An increasingly sophisticated Wall Street, a vast amount of money washing around the capital markets looking for a home, and a more fail-safe, risk-spreading approach towards film investment have, it seems, finally provided a solution to Hollywood's traditionally difficult relationship with finance.
So headline-grabbingly successful has the wave of equity financing been in the US that its proponents are keen to spread the word to other parts of the world, and where better than Europe, where the film industry has an even leaner financial history, owing a large part of its survival over the years to generous government subsidies and life-saving tax breaks'
The voices calling for the US model to be brought across the Atlantic to revitalise the European industry have grown increasingly loud in recent months, and the move is beginning to feel like the inevitable next step in the evolutionary process.

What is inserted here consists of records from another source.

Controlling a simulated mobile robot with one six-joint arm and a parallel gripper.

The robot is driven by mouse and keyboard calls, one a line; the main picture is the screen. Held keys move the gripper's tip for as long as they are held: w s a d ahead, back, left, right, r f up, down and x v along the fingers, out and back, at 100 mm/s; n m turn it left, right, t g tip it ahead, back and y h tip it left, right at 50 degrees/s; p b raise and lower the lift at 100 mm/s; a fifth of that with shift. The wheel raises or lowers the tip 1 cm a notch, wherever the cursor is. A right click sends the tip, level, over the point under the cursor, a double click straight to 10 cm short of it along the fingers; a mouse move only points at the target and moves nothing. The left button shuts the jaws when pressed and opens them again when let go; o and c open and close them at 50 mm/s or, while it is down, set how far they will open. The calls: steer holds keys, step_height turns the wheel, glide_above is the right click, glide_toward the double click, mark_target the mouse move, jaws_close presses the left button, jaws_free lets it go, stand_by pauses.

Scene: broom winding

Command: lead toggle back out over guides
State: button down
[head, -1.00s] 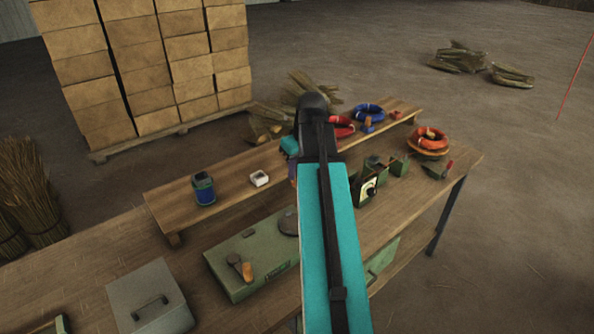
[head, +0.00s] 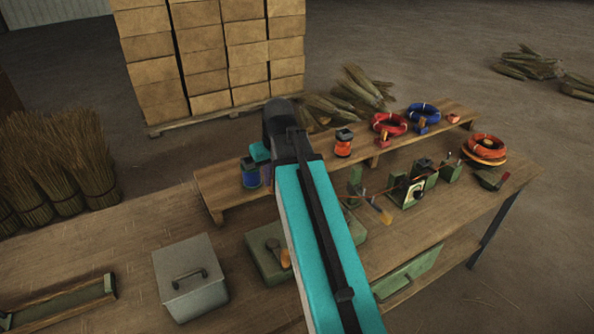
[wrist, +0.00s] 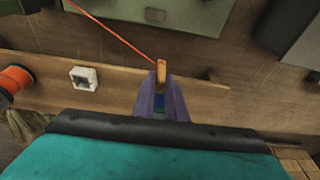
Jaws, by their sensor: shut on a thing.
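In the wrist view my gripper (wrist: 160,92), with purple fingers, is shut on a small orange-tan toggle (wrist: 161,70). A taut orange cord (wrist: 112,34) runs from the toggle to the upper left. In the head view my arm hides most of the gripper and the toggle; a little of the purple fingers shows beside the blue can. The green guides (head: 400,187) stand on the bench right of my arm. An orange line (head: 376,192) shows at the guides; its path behind my arm is hidden.
A raised plank shelf (head: 222,187) carries a blue can (head: 250,173), an orange spool (head: 344,146), a red coil (head: 389,123) and a blue coil (head: 423,112). A white square piece (wrist: 84,78) shows in the wrist view. A grey box (head: 190,277) stands front left.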

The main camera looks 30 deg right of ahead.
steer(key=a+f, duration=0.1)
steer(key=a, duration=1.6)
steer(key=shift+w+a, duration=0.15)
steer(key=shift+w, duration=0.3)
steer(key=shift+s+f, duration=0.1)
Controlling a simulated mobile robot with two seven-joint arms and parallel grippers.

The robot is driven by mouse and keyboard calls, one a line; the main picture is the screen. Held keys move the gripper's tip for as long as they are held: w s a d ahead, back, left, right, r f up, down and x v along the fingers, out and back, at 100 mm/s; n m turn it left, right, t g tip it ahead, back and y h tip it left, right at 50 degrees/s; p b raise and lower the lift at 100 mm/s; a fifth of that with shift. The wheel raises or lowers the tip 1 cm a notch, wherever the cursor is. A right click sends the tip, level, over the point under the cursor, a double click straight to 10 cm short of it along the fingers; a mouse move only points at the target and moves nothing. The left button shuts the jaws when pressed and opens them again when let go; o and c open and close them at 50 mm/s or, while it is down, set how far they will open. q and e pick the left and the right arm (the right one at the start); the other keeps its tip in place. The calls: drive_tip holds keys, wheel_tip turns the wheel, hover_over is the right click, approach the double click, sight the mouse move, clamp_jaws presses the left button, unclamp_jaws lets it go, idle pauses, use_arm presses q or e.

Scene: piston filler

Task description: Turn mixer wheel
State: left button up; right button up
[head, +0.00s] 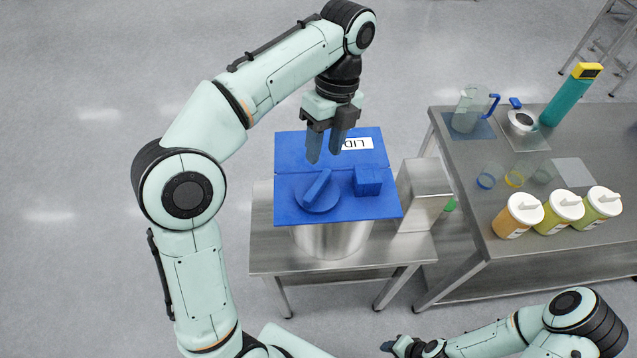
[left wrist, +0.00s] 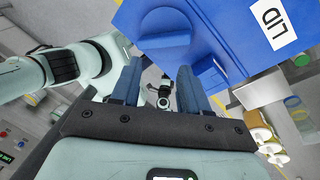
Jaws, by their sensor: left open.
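A blue round wheel with a raised bar across it (head: 319,192) sits on the blue lid (head: 290,213) of a steel pot. I take it as the mixer wheel; it also shows at the top of the left wrist view (left wrist: 163,22). My left gripper (head: 326,150) is open, with nothing between its fingers. It points down above the lid's far part, apart from the wheel. Its two blue fingers also show in the left wrist view (left wrist: 160,90). My right gripper (head: 402,346) shows small and dark at the bottom; its jaws are unclear.
A blue block (head: 367,181) stands on the lid right of the wheel. A steel box (head: 424,195) stands beside the pot on the small steel table (head: 265,250). A larger table (head: 470,170) at right holds a pitcher (head: 469,108) and several lidded jars.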

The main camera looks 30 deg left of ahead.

But how realistic is it really' How easy, or indeed desirable, would it be to apply a financing model that has developed for the specific conditions of the US market to an industry with significantly different traditions' Can big European films like Asterix At The Olympic Games (produced by France's Pathe Renn Productions), Brick Lane (the UK's Film4 and Ruby Films), and Manolete (Spain's Lolafilms) attract such investment in the future' Can the highly engineered, slate-based, equity-fuelled wonder-system of Hollywood really be shipped across to the subsidy-riddled, multilingual, culturally sensitive film-makers of old Europe'
It most certainly can, according to Stewart Till, former head of United International Pictures and chairman of the UK Film Council. "There's no reason why subsidies in Europe are incompatible with financing from private-equity funds or hedge funds," says Till.
"Hedge funds, I'm sure, would be very comfortable if there's a public-sector subsidy reducing the amount of money they had to put into each film. Whatever terms and impositions are included with the public-sector finance are in the main absolutely outweighed in the eyes of the investors by the fact that some money is coming in that doesn't take first recoupment position."
But that is not to say there might not be other barriers to implementing the US financing model in Europe, says Till. Financiers used to big American studios and a simple distribution system may find the European structure troubling.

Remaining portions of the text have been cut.